Once you have a clean loading pattern, naming each factor is a qualitative step. Look at the variables that load most strongly on a given factor and ask what they have in common. If a factor’s highest-loading items are “I feel nervous in social situations,” “I avoid speaking in groups,” and “Meeting new people makes me uncomfortable,” a label like “Social Anxiety” captures the shared theme.

Good factor names are specific enough to distinguish one factor from another but broad enough to encompass all high-loading items. Avoid naming a factor after a single variable. If you can’t find a coherent theme, that’s a sign the factor may not be meaningful, or that the number of factors you retained isn’t quite right.

Validating Your Factors With Reliability

After identifying your factors, calculate Cronbach’s alpha for each group of items that loaded onto the same factor. Alpha measures internal consistency: whether the items in a group tend to move together. Values above 0.70 are generally considered acceptable for research purposes.
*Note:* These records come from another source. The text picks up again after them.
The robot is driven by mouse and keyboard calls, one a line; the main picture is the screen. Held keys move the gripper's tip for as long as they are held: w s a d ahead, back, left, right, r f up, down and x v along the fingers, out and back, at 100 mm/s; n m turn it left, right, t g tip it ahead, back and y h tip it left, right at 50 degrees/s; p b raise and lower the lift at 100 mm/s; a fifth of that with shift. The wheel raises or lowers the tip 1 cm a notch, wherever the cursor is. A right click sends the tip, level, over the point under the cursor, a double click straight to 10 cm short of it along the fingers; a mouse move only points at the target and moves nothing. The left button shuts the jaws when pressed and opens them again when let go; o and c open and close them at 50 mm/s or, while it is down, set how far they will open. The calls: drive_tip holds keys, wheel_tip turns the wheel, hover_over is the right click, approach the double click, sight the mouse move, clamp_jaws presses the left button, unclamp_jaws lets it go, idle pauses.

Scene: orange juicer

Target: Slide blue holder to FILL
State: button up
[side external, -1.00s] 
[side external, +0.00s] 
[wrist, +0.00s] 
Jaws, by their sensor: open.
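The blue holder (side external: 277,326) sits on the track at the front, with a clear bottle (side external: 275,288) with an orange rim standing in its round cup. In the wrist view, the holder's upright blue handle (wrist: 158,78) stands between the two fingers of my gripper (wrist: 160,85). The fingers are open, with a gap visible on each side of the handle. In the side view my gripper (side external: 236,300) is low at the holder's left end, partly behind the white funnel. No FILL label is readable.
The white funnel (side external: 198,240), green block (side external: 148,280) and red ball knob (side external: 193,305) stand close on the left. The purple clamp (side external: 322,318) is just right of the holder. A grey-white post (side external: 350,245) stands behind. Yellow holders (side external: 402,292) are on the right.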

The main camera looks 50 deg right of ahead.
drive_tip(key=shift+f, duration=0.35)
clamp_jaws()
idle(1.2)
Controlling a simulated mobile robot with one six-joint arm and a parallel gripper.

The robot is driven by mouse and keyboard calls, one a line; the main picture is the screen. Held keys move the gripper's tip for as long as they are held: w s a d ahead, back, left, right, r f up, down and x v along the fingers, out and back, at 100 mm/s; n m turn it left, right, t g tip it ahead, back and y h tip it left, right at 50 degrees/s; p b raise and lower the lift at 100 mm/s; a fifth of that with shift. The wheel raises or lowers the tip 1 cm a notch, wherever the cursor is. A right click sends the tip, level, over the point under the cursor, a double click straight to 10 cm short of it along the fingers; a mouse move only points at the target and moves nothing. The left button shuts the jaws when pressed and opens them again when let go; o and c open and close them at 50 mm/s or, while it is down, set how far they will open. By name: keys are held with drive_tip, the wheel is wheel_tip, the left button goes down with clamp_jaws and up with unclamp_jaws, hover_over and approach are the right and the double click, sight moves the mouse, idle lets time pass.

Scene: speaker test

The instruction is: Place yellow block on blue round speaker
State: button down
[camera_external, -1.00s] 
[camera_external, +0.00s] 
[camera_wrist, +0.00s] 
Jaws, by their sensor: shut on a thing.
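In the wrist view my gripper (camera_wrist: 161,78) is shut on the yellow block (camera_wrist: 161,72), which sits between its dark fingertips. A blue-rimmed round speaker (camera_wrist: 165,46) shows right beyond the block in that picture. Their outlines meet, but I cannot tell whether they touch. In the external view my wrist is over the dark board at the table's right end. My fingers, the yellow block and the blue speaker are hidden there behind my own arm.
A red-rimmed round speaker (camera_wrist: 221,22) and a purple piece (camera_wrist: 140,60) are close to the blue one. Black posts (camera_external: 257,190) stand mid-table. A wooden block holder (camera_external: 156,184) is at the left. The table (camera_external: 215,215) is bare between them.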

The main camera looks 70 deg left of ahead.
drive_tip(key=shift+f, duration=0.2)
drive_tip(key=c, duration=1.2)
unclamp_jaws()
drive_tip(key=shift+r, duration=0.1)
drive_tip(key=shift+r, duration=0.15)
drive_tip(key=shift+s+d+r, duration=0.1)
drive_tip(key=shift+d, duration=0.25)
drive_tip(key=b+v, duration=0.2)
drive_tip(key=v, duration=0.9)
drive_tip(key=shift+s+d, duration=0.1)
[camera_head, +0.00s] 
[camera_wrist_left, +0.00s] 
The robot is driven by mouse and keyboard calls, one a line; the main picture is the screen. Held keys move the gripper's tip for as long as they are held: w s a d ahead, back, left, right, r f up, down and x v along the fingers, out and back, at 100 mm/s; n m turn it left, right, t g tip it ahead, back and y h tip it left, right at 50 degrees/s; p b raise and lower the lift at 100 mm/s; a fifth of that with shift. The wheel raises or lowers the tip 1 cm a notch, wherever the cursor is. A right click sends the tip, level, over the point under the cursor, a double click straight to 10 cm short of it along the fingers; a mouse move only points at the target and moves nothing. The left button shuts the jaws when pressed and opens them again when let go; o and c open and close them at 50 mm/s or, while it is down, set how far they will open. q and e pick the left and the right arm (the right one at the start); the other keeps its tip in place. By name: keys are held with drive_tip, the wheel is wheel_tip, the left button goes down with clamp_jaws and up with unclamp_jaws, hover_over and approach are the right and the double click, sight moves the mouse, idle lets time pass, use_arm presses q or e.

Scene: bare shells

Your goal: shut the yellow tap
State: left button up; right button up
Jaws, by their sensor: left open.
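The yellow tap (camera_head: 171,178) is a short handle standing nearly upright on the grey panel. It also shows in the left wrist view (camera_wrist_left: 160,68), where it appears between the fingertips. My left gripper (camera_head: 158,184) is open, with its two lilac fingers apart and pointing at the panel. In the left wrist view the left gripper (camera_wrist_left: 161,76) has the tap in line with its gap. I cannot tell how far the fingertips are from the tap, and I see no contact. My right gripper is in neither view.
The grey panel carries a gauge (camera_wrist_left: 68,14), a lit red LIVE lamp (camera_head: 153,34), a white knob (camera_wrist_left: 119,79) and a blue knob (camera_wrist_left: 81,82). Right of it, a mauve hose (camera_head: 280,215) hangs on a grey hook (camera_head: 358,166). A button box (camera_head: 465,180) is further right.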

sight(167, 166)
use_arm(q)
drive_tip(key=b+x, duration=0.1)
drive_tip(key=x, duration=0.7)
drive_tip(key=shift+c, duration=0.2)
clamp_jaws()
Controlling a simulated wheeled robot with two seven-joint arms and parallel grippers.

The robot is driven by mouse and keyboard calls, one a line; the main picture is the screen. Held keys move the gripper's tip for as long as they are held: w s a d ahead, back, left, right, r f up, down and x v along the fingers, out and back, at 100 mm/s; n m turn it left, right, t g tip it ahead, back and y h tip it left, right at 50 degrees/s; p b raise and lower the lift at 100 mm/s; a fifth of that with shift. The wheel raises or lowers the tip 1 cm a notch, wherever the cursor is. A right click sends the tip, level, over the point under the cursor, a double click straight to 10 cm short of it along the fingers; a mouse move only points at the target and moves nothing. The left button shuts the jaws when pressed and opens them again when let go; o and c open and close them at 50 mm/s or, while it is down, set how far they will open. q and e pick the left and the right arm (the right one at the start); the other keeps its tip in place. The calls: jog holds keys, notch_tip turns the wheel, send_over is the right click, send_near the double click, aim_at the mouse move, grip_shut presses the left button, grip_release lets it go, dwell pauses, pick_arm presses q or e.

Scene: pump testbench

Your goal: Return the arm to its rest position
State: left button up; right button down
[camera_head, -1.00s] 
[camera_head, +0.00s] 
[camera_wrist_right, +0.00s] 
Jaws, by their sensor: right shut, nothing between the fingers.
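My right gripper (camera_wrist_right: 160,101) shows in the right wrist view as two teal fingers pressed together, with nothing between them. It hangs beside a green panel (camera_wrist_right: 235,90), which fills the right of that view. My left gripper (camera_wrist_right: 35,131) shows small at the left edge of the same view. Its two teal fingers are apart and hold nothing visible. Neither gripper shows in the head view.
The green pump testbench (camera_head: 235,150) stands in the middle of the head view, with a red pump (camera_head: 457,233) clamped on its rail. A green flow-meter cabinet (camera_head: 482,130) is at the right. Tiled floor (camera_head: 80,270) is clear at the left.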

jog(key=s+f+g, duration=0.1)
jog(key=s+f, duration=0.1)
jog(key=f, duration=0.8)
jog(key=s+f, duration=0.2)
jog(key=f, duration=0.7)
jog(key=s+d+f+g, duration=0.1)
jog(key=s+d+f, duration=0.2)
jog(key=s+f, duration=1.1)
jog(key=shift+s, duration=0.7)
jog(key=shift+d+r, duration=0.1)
A low alpha for a factor could mean the items aren’t measuring the same underlying construct, which contradicts what the factor analysis suggested. This sometimes happens when a factor has only two or three items, since alpha is sensitive to the number of items in the scale. It can also happen when items within a factor have very different response distributions. If alpha is low, look at the “alpha if item deleted” column in your reliability output to identify which specific item is dragging consistency down.

One important nuance: alpha assumes all items in a scale measure a single dimension. If your factor analysis revealed that a set of items is multidimensional, calculating alpha across all of them will underestimate the true reliability. Run alpha separately for each factor’s items, not for the whole instrument at once.